Con un po’ di autoironia, Straniero è diventato uno dei giochi che facciamo e che a Gabriele piace da pazzi. Implica che lui possa scegliersi il ruolo che vuole, alieno, supereroe, agente segreto per cominciare un plot qualsiasi a braccio che viene drammatizzato lì sul posto dove siamo, in genere.
Il volto gli si illumina, come possono essere belli e intensi gli occhi di Gabriele lo sa solo la madre a cui l’ha letteralmente rubati, verdi, screziati, occhi che tramortiscono.
“Ascolta bene, straniero. Ti affido una missione segretissima, non ne devi parlare con nessuno, pena la caduta istantanea dell’uccello!”
“Ahahahahahah..eddaii!!”
“Devi andare a cercare tua madre e dirle che l’ho amata come nessun’altra. Devi farle capire la gigantesca cazzata che ha fatto a non darmi ascolto, capito bene?”.

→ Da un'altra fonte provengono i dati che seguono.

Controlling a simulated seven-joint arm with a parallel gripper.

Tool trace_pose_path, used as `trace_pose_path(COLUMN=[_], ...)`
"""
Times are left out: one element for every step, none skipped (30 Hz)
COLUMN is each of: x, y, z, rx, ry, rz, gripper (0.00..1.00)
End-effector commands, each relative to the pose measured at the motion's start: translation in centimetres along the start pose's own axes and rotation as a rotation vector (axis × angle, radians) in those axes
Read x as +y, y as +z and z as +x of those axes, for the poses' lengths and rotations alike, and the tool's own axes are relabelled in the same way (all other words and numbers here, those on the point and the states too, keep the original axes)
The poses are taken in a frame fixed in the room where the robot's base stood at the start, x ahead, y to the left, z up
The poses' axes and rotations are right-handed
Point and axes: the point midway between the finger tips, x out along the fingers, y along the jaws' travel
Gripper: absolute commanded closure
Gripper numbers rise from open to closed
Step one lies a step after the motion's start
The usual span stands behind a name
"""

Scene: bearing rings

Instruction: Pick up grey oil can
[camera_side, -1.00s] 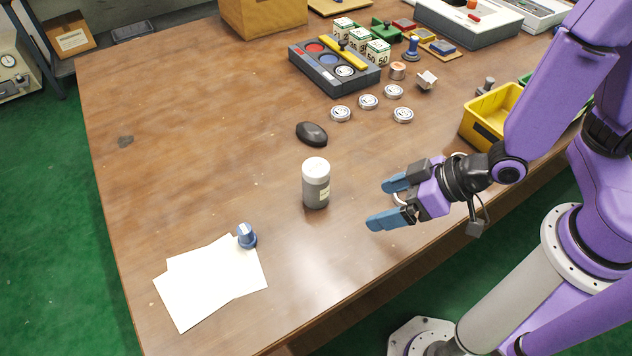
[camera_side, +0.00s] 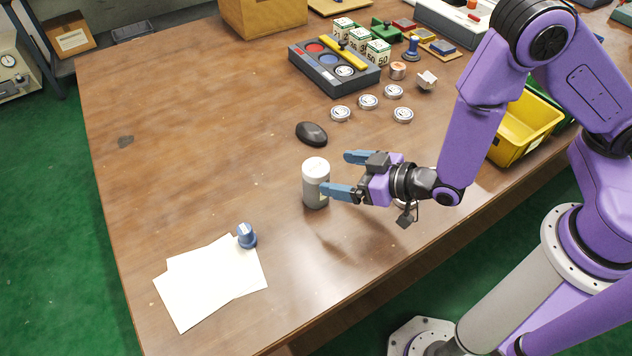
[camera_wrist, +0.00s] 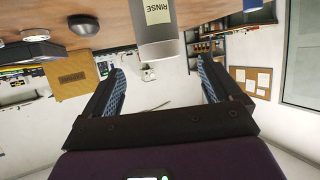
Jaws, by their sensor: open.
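The grey oil can (camera_side: 314,190), a grey cylinder with a white top, stands upright on the wooden table. My gripper (camera_side: 334,173) is open and level, just right of the can in the side view. Its near blue finger overlaps the can's right edge and hides part of it; the other finger is behind and to the right. In the wrist view, the can (camera_wrist: 156,42) shows at the top with a pale label reading RINSE. It lies between the two finger directions, beyond the open fingers (camera_wrist: 160,68). I cannot tell whether a finger touches it.
A black mouse-shaped item (camera_side: 312,133) lies behind the can. White papers (camera_side: 205,285) and a blue knob (camera_side: 246,236) lie at front left. Several round tins, a dark tray (camera_side: 325,80) and a yellow bin (camera_side: 520,130) are farther back.

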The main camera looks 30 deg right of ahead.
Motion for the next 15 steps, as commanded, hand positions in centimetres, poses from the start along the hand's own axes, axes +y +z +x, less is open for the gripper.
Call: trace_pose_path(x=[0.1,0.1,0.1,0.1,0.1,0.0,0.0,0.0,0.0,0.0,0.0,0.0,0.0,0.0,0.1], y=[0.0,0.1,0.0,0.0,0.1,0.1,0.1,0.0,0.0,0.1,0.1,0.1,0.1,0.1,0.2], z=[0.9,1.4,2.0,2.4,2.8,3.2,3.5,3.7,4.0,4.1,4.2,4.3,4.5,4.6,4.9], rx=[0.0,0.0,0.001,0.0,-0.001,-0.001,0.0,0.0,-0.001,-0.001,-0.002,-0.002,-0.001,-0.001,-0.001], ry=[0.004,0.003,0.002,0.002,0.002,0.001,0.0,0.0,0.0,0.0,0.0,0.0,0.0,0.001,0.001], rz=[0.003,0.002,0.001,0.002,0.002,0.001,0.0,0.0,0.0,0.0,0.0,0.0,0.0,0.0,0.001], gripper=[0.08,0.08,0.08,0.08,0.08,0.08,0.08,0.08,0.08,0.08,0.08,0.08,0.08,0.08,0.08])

“Io si, bene ho capito. Ma tu, invece, papà, quando la smetti di fare il cazzone??”
“Come come comee!?”
“Si, la smetti di fare il cazzone? Lo sai che con Margherita non ci facesti mai alcun bambino. Anche se è stata l’unica che ti fece venire quella strana voglia, non si potè fare, credo che te lo ricordi bene”.
“… …”
“E anche io, Gabriele, scusa, ma che stupidaggine che hai inventato…”
E’ vero.
Chiedo scusa a tutti.
La storia con mio padre è reale però, e anche la mia antica compagna Margherita, che girava con regolare porto d’occhi verdi, quando mi ferì con noncuranza una volta, mentre eravamo in piedi in mezzo a tutti gli altri impiegati standard semivivi, accanto a un semaforo lampeggiante dell’eterna roma trafficata.
Non so mai in effetti quali episodi possa tirarsi dietro quest’immondo teatro interiore.
E Gabriele non esiste, no, è il caso di finirla qui con le mascherate.
Esiste un bambino preciso senza tempo che mi porto dentro, in verità, e forse non fa una grande differenza, dopotutto. Anche che sia lui il responsabile delle lacrime e di tutto il resto, lui e quella maledetta panca della chiesa, e la parola Straniero.
E’ solo che, ho cercato di spiegarvelo, torno appena da una gigantesca chiavata con la mia amante malinconia.
Io posso volare
ma voglio le sue ali
io posso brillare
anche nell’oscurità
ma invidio la luce che emana felice nelle canzoni che canta
Il mio angelo Gabriel
Io posso amare
ma ho bisogno del suo cuore
io sono forte anche da sola
ma da lui non voglio mai separarmi
è stato qui da sempre
Il mio angelo Gabriel
Il mio angelo Gabriel
Benedetto il giorno che nascendo le ali degli angeli lo portarono da me
Paradisiaco
Io posso volare
ma voglio le sue ali
io posso brillare
anche nell’oscurità
ma invidio la luce che emana felice nelle canzoni che canta
Il mio angelo Gabriel
Il mio angelo Gabriel
Il mio angelo Gabriel
e allora non mi rimane che cantare 🙂
oh si! 🙂
My angel Gabriel è una stupenda canzone dei Lamb.
è meravigliosa mi rimarrà in testa tutto il giorno lo so! Buona giornata Alex
spettacolare. bravo. bravo. bravo.
mio padre e morto e mi gira ancora in testa tutto quello che non gli ho mai potuto dire. e piangi con lui, gabriele.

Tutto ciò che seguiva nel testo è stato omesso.